-- Start of LISTED RECORDS --

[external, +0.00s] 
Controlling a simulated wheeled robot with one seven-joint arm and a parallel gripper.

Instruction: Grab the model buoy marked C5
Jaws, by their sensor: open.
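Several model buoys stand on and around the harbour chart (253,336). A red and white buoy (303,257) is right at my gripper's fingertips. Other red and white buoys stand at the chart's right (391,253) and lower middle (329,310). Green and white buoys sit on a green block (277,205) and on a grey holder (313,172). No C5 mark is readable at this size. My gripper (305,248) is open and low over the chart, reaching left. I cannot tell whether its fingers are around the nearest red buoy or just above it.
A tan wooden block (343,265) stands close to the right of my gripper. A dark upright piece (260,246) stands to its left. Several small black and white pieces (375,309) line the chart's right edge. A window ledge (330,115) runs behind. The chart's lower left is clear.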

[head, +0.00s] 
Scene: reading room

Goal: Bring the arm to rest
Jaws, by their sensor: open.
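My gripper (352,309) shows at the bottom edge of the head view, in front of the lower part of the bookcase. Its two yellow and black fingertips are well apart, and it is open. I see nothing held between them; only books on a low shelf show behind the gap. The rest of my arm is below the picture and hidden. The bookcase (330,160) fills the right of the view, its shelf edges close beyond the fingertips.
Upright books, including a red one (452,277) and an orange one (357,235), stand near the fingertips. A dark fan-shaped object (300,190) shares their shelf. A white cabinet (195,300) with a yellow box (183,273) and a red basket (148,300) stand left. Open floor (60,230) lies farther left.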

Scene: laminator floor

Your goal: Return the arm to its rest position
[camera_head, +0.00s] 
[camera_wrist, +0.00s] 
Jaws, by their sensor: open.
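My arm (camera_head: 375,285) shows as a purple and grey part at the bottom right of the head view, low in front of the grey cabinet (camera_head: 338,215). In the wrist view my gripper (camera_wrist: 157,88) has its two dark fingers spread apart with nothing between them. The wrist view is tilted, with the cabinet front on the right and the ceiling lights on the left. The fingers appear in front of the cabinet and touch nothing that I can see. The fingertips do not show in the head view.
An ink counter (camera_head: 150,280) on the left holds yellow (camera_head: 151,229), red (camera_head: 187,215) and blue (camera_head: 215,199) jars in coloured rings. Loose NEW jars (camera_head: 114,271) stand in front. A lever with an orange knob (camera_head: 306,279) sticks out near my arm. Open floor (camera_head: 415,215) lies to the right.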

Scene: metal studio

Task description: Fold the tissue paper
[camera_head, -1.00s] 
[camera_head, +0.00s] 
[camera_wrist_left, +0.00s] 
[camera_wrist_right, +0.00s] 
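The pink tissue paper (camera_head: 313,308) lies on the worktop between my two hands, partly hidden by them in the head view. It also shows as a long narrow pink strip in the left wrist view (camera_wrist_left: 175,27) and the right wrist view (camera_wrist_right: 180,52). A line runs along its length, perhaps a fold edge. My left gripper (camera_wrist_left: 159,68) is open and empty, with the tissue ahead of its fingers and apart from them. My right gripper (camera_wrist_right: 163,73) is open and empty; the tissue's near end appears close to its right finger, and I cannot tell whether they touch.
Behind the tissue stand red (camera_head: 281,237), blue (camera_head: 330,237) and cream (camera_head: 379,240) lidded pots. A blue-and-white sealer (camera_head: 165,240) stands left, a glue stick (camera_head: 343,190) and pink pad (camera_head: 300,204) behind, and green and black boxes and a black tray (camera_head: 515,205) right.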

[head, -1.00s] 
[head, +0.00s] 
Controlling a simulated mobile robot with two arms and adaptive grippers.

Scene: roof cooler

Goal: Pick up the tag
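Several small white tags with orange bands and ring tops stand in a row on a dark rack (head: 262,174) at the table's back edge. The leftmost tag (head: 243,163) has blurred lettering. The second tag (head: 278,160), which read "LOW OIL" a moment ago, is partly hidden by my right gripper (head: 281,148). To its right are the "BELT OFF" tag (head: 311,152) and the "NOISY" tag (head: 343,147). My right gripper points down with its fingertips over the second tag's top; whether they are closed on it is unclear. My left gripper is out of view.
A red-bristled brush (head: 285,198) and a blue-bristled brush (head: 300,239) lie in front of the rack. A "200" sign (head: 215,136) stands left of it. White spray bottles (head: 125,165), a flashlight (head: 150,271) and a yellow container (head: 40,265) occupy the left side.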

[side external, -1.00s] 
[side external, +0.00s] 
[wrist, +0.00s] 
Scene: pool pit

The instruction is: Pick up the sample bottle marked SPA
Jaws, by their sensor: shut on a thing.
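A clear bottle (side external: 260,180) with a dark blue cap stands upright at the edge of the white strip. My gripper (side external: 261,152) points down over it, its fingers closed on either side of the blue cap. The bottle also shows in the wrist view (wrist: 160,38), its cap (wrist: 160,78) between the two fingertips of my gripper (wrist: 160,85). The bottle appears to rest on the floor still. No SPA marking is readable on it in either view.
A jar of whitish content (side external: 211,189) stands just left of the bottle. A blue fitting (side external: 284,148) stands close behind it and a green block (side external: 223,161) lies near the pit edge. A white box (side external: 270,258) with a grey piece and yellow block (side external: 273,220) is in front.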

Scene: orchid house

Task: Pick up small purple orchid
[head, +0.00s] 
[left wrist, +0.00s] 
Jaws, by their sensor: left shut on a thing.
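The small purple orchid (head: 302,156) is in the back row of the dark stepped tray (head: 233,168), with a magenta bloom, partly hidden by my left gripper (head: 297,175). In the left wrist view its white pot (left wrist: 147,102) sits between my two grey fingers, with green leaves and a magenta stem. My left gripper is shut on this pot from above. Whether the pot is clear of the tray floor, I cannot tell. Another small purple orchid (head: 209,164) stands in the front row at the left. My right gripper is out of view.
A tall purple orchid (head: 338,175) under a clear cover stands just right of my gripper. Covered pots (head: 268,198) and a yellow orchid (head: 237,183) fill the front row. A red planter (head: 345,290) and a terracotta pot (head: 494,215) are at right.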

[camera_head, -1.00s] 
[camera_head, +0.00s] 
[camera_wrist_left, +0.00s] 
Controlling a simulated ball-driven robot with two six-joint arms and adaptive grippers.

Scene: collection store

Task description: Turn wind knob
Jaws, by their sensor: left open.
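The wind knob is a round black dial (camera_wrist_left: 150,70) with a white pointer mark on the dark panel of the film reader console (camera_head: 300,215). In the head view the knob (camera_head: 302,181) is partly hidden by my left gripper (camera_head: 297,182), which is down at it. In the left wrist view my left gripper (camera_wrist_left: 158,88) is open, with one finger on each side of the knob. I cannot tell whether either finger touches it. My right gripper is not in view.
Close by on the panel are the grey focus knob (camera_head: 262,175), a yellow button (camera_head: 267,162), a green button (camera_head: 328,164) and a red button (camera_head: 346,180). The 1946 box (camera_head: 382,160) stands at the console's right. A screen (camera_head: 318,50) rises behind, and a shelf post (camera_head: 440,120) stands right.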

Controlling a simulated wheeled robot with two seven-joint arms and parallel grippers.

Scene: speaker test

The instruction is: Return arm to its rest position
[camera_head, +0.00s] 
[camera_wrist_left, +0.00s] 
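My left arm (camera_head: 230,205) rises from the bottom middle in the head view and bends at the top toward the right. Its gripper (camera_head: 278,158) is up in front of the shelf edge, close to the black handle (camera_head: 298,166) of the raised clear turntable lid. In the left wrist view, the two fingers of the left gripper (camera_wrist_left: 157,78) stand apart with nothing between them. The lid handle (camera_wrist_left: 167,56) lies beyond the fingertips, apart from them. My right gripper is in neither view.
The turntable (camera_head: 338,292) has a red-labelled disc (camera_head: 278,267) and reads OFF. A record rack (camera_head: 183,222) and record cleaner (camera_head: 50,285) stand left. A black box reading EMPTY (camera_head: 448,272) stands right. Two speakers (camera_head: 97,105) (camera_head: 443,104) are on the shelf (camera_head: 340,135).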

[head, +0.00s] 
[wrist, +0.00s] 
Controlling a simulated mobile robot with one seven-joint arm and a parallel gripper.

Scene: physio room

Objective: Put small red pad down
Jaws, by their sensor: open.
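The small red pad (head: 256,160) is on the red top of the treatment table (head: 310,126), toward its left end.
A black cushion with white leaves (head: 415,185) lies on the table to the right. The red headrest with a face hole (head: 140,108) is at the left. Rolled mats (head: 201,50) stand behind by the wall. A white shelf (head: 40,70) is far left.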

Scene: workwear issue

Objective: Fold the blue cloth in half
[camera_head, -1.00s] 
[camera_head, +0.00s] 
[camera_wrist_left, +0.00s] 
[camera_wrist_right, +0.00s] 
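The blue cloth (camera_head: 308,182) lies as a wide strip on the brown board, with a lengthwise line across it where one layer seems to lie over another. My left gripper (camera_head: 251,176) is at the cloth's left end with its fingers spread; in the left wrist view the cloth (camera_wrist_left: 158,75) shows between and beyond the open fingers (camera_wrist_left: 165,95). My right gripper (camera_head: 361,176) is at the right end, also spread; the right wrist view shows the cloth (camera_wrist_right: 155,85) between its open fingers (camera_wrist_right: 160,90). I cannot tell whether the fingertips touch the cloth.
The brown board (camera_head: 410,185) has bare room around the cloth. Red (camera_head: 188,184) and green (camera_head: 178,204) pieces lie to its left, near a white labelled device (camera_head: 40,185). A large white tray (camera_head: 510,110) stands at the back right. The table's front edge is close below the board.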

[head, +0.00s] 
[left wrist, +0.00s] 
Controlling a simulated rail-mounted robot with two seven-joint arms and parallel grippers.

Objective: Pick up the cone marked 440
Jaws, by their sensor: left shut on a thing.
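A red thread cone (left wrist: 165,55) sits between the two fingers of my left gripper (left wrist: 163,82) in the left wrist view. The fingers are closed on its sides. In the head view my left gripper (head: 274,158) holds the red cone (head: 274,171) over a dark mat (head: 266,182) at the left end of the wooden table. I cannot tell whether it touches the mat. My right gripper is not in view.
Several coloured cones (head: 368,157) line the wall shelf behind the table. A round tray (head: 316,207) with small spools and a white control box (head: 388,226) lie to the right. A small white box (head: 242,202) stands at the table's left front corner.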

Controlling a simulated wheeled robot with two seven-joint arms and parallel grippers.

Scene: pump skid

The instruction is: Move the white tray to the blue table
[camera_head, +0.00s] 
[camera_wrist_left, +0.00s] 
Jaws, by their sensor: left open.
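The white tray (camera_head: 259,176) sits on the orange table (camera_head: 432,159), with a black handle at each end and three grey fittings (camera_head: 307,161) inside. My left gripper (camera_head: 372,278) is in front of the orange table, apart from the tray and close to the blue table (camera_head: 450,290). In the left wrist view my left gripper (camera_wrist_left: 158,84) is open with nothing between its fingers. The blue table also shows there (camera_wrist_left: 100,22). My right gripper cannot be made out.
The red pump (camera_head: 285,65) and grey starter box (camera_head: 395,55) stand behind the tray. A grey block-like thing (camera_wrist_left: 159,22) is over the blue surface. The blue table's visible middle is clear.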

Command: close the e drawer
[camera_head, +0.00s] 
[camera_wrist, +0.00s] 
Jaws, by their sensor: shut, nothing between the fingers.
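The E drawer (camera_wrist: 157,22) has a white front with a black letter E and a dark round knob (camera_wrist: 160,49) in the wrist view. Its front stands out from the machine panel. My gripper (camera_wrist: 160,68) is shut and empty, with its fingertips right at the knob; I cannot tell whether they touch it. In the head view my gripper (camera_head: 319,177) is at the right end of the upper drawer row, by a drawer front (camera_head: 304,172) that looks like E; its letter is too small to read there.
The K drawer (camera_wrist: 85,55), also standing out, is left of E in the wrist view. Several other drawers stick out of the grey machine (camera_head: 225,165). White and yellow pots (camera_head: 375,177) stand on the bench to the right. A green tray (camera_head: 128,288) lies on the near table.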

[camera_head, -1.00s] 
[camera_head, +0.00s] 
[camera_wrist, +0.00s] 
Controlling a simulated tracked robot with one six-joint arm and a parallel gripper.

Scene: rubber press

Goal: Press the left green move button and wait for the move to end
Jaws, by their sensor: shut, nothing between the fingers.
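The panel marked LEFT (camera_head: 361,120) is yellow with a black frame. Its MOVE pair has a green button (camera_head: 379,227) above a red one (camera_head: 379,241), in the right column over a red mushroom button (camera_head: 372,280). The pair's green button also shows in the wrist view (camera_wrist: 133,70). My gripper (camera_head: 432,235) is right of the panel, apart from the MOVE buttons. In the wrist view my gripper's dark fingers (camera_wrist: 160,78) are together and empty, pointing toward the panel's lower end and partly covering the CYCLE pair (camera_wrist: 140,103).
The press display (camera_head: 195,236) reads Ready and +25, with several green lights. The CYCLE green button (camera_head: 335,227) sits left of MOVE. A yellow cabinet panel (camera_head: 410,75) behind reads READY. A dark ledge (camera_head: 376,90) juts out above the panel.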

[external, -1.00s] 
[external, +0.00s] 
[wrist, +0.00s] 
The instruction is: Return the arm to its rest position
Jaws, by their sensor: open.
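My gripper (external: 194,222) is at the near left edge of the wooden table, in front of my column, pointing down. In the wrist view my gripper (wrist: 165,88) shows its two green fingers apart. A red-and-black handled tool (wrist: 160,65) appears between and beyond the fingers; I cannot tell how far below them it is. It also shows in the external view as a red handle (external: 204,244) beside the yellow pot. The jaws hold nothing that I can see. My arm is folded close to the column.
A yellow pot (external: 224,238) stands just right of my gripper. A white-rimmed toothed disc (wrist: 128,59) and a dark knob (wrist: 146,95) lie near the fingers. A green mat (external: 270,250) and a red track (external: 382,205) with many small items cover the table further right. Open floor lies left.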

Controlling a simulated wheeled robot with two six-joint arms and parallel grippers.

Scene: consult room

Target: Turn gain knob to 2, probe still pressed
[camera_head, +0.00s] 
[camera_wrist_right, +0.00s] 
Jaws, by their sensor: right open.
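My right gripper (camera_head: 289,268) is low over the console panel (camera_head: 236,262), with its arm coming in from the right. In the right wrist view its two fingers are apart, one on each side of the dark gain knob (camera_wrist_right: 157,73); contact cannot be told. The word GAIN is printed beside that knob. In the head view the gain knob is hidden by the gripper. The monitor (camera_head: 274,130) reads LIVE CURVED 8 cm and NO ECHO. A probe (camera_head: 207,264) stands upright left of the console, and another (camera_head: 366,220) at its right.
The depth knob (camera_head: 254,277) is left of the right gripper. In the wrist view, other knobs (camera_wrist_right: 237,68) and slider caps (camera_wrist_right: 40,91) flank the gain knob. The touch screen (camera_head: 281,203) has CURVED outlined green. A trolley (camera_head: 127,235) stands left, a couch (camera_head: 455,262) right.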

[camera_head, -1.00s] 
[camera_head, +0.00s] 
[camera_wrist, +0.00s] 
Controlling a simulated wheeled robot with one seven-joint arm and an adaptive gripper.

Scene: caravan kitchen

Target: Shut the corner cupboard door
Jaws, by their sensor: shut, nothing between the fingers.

-- End of LISTED RECORDS --

Using the records above, copy each line that contains "arms".

Controlling a simulated mobile robot with two arms and adaptive grippers.
Controlling a simulated ball-driven robot with two six-joint arms and adaptive grippers.
Controlling a simulated wheeled robot with two seven-joint arms and parallel grippers.
Controlling a simulated rail-mounted robot with two seven-joint arms and parallel grippers.
Controlling a simulated wheeled robot with two seven-joint arms and parallel grippers.
Controlling a simulated wheeled robot with two six-joint arms and parallel grippers.

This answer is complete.